__What this task involves__
Your task is to locate every line holding the string "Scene" and to copy each of them.

[Robot task records]
--- Start ---
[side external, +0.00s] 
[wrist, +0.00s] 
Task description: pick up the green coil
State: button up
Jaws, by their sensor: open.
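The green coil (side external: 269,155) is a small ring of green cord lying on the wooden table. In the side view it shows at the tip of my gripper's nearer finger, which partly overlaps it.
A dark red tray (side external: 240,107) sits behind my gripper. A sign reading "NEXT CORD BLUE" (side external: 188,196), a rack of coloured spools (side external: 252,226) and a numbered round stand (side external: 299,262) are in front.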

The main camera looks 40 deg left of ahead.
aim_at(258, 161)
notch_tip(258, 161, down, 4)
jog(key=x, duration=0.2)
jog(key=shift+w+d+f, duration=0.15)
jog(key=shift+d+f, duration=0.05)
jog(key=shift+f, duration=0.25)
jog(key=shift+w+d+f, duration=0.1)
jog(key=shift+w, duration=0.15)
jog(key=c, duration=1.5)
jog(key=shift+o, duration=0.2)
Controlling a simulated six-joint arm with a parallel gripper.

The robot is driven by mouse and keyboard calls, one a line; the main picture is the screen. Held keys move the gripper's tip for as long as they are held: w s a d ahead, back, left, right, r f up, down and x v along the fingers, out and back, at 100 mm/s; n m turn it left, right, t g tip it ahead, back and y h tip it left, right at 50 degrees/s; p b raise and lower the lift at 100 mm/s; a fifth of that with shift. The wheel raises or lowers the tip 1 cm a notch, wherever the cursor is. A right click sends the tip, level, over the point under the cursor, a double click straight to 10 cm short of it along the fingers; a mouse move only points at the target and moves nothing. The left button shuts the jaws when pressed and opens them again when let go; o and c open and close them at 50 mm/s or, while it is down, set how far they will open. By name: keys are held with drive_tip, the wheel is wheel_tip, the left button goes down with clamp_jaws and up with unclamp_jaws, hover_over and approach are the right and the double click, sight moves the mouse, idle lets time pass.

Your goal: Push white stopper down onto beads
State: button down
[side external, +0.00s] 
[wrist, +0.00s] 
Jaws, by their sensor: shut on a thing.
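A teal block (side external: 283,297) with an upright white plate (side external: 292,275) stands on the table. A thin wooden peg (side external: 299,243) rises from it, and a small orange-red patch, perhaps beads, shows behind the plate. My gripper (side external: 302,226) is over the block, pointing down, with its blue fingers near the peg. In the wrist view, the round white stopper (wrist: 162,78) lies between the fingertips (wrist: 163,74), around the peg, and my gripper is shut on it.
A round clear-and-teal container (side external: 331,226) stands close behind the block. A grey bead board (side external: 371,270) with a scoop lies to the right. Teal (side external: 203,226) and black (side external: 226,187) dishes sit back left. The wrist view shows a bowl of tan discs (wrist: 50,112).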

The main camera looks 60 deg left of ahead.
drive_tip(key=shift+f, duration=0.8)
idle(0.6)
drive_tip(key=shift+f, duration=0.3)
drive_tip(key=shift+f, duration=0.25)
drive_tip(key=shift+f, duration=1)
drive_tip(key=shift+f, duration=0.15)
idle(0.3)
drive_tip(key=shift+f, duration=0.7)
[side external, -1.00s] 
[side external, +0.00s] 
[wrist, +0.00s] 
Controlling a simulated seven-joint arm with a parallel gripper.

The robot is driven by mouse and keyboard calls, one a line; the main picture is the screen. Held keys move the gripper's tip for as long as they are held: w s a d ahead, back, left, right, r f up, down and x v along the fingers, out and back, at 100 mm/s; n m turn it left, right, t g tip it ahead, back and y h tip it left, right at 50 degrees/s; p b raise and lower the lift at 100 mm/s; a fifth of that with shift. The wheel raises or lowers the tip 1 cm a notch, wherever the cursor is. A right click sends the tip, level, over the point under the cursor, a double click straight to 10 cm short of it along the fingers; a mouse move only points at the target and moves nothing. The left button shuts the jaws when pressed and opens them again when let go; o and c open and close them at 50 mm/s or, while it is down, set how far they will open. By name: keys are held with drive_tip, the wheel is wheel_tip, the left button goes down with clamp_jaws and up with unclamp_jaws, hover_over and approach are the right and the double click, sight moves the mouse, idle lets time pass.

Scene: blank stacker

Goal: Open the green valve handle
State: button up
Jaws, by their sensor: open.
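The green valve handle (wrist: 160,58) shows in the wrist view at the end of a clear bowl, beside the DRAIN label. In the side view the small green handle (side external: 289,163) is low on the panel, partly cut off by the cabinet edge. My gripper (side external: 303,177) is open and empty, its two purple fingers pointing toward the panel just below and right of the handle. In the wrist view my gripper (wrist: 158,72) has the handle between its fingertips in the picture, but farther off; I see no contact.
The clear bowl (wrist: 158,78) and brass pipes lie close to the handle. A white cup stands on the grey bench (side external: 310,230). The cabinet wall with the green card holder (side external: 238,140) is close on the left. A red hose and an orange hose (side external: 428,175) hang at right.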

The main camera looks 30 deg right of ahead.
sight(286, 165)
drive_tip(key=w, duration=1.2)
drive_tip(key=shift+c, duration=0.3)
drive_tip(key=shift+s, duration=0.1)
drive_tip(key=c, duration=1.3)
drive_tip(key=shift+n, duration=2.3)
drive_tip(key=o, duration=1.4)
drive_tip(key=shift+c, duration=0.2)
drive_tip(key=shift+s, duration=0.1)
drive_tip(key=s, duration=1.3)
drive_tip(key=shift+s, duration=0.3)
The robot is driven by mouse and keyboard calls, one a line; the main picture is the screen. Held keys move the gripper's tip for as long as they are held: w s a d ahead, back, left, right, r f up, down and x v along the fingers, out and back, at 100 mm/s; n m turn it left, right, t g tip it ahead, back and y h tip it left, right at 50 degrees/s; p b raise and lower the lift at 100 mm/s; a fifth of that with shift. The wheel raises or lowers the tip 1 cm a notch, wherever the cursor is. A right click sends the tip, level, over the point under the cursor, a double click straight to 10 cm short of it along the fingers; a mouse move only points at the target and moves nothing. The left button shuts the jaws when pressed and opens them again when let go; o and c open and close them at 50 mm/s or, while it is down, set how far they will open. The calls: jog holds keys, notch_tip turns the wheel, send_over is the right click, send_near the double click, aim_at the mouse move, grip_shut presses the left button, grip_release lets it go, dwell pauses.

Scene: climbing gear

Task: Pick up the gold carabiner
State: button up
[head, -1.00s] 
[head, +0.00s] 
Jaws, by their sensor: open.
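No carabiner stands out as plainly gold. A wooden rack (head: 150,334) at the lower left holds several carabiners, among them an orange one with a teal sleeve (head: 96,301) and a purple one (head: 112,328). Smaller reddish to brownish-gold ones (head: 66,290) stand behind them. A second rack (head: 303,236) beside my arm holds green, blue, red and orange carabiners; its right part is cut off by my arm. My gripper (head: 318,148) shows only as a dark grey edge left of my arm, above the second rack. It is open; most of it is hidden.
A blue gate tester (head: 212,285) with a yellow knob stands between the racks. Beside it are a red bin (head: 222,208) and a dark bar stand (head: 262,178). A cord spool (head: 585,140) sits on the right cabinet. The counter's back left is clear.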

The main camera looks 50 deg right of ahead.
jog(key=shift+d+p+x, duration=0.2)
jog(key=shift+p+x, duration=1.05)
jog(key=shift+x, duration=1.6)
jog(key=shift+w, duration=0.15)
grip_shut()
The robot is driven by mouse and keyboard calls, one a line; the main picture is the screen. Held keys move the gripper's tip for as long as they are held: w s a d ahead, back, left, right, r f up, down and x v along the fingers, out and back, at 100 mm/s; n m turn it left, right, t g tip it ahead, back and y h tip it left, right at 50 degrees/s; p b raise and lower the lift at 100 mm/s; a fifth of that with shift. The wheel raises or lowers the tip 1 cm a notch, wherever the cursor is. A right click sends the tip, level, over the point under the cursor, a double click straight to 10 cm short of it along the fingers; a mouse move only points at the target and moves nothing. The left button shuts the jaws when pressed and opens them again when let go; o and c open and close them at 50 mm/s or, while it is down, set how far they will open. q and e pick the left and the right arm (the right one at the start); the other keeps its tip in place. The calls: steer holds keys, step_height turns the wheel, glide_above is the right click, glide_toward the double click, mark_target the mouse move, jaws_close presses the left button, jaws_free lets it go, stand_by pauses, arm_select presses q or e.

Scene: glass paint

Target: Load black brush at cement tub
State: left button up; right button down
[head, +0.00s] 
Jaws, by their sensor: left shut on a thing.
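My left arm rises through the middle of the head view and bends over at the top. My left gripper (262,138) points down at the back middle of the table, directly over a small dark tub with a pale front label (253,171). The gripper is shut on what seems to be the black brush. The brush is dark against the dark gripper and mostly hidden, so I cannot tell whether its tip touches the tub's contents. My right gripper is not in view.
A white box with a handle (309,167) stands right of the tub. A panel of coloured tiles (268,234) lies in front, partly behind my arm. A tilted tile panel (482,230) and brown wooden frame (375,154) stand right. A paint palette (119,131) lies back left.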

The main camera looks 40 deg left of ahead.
--- End ---
__Solution to the exercise__
Scene: blank stacker
Scene: climbing gear
Scene: glass paint

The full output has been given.